**THE PROBLEM:** In the entries below, find every line holding the string "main" and collect it.

**DATA RECORDS:**

START

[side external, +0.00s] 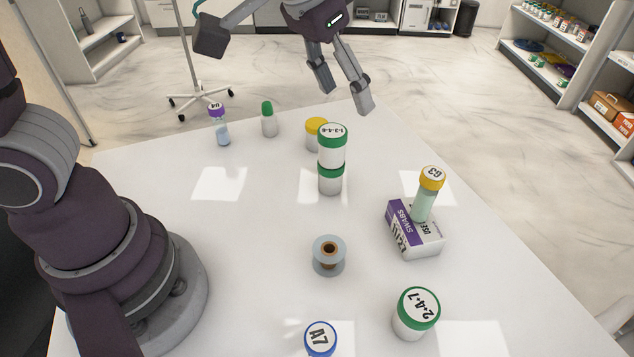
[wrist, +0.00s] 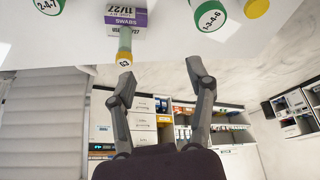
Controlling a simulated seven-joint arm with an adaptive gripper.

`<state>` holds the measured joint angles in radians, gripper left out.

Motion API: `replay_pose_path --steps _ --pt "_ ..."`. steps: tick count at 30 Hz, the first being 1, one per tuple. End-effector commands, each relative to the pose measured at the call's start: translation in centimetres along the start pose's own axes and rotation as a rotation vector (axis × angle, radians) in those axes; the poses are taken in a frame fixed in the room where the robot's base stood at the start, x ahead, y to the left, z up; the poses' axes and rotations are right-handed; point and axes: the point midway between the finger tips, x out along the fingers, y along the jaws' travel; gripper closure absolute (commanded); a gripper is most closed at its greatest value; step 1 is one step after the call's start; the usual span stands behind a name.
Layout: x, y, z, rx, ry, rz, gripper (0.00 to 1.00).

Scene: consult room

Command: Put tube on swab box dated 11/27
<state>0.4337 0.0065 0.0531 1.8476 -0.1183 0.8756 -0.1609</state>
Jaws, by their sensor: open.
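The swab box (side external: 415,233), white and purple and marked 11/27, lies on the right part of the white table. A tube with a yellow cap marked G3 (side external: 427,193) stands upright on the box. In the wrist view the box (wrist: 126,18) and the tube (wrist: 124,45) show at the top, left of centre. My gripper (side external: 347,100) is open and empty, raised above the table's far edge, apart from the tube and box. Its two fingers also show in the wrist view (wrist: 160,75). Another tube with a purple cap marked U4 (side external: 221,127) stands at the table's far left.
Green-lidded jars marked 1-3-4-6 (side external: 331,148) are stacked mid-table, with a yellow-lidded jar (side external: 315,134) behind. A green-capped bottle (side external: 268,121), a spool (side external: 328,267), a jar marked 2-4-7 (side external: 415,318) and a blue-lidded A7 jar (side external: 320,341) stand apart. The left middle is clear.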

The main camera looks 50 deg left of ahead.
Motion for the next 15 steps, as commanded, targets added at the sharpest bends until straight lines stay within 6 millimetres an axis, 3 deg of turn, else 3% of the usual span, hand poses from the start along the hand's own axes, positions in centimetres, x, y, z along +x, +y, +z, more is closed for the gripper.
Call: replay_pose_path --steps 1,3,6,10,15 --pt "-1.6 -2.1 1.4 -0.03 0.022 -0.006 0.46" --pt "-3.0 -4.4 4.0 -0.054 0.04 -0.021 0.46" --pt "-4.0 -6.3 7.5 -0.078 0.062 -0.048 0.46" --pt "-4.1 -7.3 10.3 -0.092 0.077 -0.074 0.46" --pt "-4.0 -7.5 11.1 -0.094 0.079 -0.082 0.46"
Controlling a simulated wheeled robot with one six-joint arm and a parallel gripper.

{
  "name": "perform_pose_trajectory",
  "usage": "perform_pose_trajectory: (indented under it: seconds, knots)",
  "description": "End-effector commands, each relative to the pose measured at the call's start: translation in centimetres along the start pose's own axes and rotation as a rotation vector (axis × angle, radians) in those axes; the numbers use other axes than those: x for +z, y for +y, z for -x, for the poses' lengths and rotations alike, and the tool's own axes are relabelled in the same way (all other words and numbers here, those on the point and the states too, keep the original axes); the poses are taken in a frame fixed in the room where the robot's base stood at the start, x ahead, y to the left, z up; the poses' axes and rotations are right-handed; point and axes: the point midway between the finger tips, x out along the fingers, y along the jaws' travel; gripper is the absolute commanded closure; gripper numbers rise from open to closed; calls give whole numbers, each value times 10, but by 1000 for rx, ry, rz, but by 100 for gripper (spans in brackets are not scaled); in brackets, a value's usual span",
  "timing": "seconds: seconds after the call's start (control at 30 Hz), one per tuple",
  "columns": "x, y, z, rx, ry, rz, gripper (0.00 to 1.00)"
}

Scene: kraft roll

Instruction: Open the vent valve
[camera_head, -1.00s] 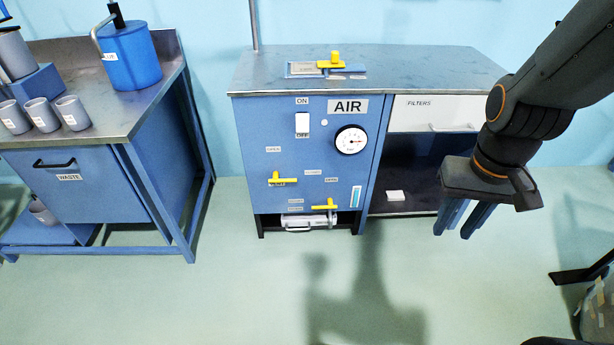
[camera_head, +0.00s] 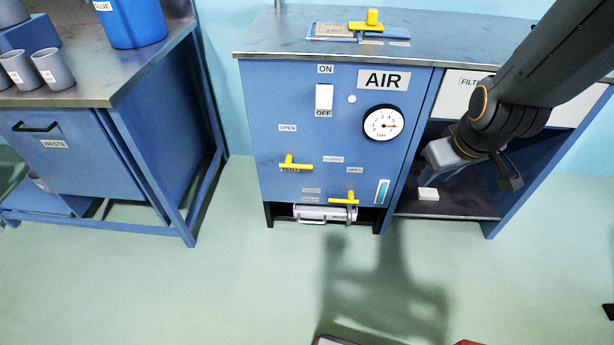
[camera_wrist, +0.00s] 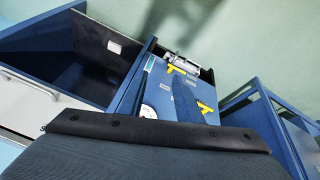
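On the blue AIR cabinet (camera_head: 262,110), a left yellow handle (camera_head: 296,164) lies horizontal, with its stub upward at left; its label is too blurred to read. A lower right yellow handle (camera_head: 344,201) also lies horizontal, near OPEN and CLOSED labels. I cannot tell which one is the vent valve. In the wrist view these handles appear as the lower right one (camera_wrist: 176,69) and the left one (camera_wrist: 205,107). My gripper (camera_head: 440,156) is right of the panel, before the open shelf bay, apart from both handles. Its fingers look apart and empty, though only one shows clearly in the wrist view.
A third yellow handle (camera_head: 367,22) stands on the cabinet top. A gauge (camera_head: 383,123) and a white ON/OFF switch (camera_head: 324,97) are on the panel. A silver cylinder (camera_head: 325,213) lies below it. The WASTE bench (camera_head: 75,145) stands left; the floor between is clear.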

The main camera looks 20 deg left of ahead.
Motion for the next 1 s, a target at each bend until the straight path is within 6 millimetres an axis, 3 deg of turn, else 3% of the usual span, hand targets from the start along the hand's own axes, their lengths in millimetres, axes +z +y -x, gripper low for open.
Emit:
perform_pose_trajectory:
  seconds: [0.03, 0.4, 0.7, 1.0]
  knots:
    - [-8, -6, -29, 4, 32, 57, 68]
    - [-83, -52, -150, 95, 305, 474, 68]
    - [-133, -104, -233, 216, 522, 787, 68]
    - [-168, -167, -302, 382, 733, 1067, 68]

END

**RESULT FOR THIS TASK:**
The main camera looks 50 deg left of ahead.
The main camera looks 20 deg left of ahead.

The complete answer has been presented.